Illinois Parks and Recreation 15 January/February, 1980


Tomorrow... From Page 15

There are also some established population changes:

• While the total population of the United States is leveling off, there are significant shifts in its composition. By the year 2020, we will reach a new peak in the proportion of the population in retirement years. Ours is an aging, if not growing, population.

• Other changes include shorter childbearing periods for most families. Insofar as most adult leisure has been family-related, there will be more stress on leisure companionship in the marriage in pre-and post-parental years. A similar trend is toward a greater number of single adults — both never married and formerly married — in urban areas. The social meanings of leisure for singles requires considerable attention.

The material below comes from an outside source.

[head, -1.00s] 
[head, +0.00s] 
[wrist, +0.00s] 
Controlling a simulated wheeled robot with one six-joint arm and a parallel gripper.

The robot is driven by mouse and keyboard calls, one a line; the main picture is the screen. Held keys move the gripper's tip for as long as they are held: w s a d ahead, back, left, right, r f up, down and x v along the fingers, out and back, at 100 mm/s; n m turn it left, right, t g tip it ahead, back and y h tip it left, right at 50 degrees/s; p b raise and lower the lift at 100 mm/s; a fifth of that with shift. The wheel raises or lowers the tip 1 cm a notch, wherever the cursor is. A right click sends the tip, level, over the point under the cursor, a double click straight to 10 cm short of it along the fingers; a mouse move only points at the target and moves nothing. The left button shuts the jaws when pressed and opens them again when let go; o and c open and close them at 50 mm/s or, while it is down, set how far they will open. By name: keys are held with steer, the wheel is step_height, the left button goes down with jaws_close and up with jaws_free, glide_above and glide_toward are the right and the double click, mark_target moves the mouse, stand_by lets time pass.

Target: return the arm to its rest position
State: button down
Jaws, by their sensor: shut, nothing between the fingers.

• While some households are moving back to the city, the major growth area is still the suburbs. Implications for the residual city-dwellers and for those in the far-flung incremental suburbs revolve around both leisure and employment travel costs, loss of community, the requirement of private transportation, energy costs, space utilization and land-use planning, taxation and the financing of services, and the time costs of such space-inefficient residence patterns.

In general, there are many indications that the trend toward greater diversity of leisure expressions and styles characteristic of the 1970s will continue in the 1980s and be reinforced by diversity of work schedules, family and household structures and styles, and market distributed leisure equipment and opportunities.

This is not a complete list of trends or likely changes. Nor has there been any attempt to draw out the implications for public recreation. Rather, this is an invitation to start a conversation about recreation in the 1980s and the development of priorities responsive to social conditions that aren't quite the same as the 70s.